Data extract:
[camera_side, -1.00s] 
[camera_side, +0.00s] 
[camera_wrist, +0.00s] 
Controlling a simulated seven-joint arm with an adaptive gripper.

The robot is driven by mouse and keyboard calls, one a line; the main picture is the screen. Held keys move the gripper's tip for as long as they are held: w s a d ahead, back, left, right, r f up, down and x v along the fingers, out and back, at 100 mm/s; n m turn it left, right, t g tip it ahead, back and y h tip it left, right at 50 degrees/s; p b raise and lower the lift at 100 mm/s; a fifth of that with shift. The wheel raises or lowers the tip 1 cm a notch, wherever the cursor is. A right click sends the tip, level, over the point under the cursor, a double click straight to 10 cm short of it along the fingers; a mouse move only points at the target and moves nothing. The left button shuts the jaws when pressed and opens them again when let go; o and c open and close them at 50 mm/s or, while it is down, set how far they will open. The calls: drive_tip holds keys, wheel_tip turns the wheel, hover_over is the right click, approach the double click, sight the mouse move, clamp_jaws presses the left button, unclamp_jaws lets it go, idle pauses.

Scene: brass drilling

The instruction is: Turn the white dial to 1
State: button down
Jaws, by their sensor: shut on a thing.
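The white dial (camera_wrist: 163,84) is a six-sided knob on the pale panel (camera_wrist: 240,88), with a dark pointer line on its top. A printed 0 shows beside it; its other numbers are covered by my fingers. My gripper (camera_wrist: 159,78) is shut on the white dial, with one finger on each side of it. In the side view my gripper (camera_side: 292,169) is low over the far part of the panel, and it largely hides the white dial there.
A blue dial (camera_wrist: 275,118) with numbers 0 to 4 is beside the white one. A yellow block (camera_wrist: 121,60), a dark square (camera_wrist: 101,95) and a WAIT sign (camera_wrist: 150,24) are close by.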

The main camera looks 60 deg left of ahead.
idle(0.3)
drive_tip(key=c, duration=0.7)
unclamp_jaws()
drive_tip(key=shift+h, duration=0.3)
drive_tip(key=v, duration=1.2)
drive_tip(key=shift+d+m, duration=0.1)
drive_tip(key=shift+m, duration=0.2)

Exercise instructions:
Copy out each line of the material that holds the word "down".

Answer in full:
The robot is driven by mouse and keyboard calls, one a line; the main picture is the screen. Held keys move the gripper's tip for as long as they are held: w s a d ahead, back, left, right, r f up, down and x v along the fingers, out and back, at 100 mm/s; n m turn it left, right, t g tip it ahead, back and y h tip it left, right at 50 degrees/s; p b raise and lower the lift at 100 mm/s; a fifth of that with shift. The wheel raises or lowers the tip 1 cm a notch, wherever the cursor is. A right click sends the tip, level, over the point under the cursor, a double click straight to 10 cm short of it along the fingers; a mouse move only points at the target and moves nothing. The left button shuts the jaws when pressed and opens them again when let go; o and c open and close them at 50 mm/s or, while it is down, set how far they will open. The calls: drive_tip holds keys, wheel_tip turns the wheel, hover_over is the right click, approach the double click, sight the mouse move, clamp_jaws presses the left button, unclamp_jaws lets it go, idle pauses.
State: button down

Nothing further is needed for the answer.